Until recently, the brunt of Superfund's heavy liability burden has been borne by the private sector. For most larger industrial corporations, Superfund problems are a fact of everyday life which they are increasingly adept at handling. As these corporations suffer growing economic stress, however, they have begun to search for other "deep pockets" to help shoulder the multi-billion dollar clean-up costs and have launched a major campaign to persuade the EPA to draw local governments into the liability scheme more routinely than has been the case thus far.

EPA's history has been more sympathetic to the plight of municipal PRPs, however, and in the past they have taken a more hands off approach to municipalities that are generators and/or transporters of municipal solid waste. In 1989, for example, the EPA issued an "Interim Policy On CERCLA Settlements Involving Municipalities Or Municipal Wastes" which indicates that EPA will generally decline to issue liability notices to anyone whose only involvement with the site is the generation and transportation of municipal solid waste and sewer sludge in the absence of site — specific evidence that such materials were derived from an industrial process. EPA, however, will treat local government owners and/or operators of Superfund sites in the same manner it would treat private parties in the same position and when local governments have generated and/or transported typical hazardous wastes at a Superfund site, they will be treated in the same way as any other generator or transporter of such materials.

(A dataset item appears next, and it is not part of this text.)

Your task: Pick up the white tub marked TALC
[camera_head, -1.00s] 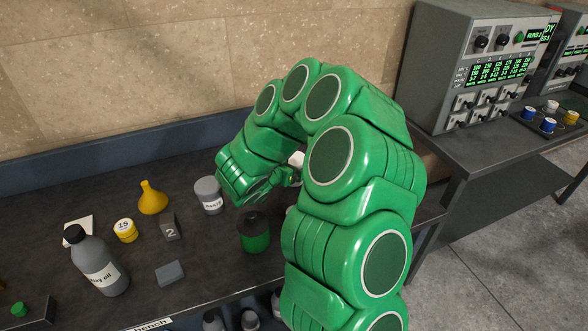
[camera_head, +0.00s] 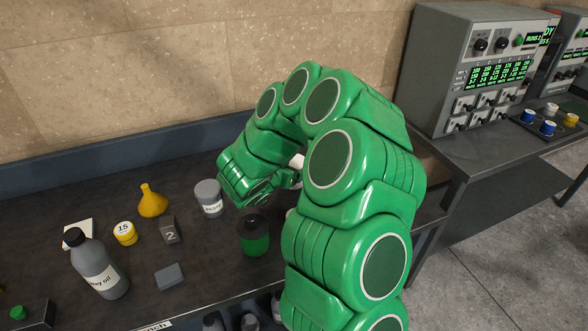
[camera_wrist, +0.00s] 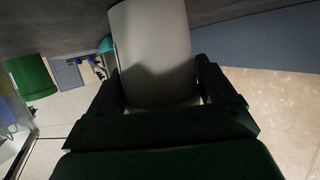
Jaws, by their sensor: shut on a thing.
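A white tub (camera_wrist: 152,45) fills the upper middle of the wrist view, between the two dark fingers of my gripper (camera_wrist: 165,88). The fingers are shut on its sides. No TALC marking shows on the side I see. In the head view a small white part of the tub (camera_head: 297,161) shows beside my green arm; the rest is hidden behind the arm. I cannot tell from these views whether the tub touches the bench.
Close to my arm on the dark bench stand a grey labelled tub (camera_head: 208,198) and a green dark-topped container (camera_head: 253,237).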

Even the so-called "victory" for local governments relating to municipal solid waste, however, was short lived, as the Interim Policy has provoked a series of third party contribution claims brought against local governments by private corporations sued by EPA as PRPs. Such suits seek hundreds of millions of dollars from cities and villages that are generally small to midsize and involve these local governments in lengthy litigation that they can ill afford. As a result, organizations of local government have been lobbying both EPA and Congress for a change in the Superfund statute to provide an exemption from liability for government and private parties that have disposed of only municipal solid waste at a Superfund site. Both industry

May 1994 / Illinois Municipal Review / Page 9


and environmental groups opposed an outright exemption for municipal solid waste, however, and there have been a number of bills introduced to Congress to address this issue.

In February of this year, the Clinton administration completed its proposal to reform CERCLA. Under the proposal, all municipalities that generated or transported waste to a site would be grouped together and would have their cost allocation capped at 10% of the total response cost. Additionally, municipalities that owned or operated Superfund sites would be subject to an ability-to-pay test, based on factors such as their ability to raise taxes and bond ratings.

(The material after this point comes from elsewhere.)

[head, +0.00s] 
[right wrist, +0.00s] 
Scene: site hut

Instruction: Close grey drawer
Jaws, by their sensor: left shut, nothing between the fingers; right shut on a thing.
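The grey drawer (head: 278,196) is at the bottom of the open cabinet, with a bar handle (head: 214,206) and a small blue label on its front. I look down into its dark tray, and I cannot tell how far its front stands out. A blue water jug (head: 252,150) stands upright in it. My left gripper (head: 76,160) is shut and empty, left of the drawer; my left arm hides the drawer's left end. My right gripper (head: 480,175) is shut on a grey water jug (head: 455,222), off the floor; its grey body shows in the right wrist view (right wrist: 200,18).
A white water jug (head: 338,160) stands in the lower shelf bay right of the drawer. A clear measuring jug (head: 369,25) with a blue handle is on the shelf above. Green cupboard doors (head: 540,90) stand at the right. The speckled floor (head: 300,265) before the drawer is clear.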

As currently written, the Superfund law now provides a couple provisions that are beneficial to limiting a local government's exposure under the Act. For example, a noted exemption from the broad definition of "owner or operator" is found for units of state or local governments which "acquire" ownership or control involuntarily through bankruptcy, tax delinquency, abandonment or other circumstances in which the government involuntarily acquires title by virtue of its function as sovereign. The exclusion provided for under this provision, however, does not apply to any local government which has caused or contributed to the release or threatened release of a hazardous substance from the facility.

Another provision under Superfund that exempts state and local governments from liability is applicable when the municipality is taking actions "in response to an emergency created by the release or threatened release of a hazardous substance generated by or from a facility owned by another person." This exemption, commonly known as "the good Samaritan defense," does not preclude liability for costs and damages as a result of "gross negligence or intentional misconduct by the state or local government." For the purpose of the preceding sentence, "reckless, willful or wanton misconduct" constitutes gross negligence.

The good Samaritan defense should help alleviate the concern that because CERCLA's stringent liability scheme applies to such a broad range of circumstances, a local government could be liable under the statute for the cost of rectifying innocent mistakes made by police, fire fighters or other public employees called upon to respond to emergencies such as fires or explosions which result in the release of hazardous substances. While this exemption should prove relatively clear cut and easy to assert in true emergency situations, it remains to be seen how far it will extend to actions taken in anticipation of an emergency which are designed to forestall its occurrence.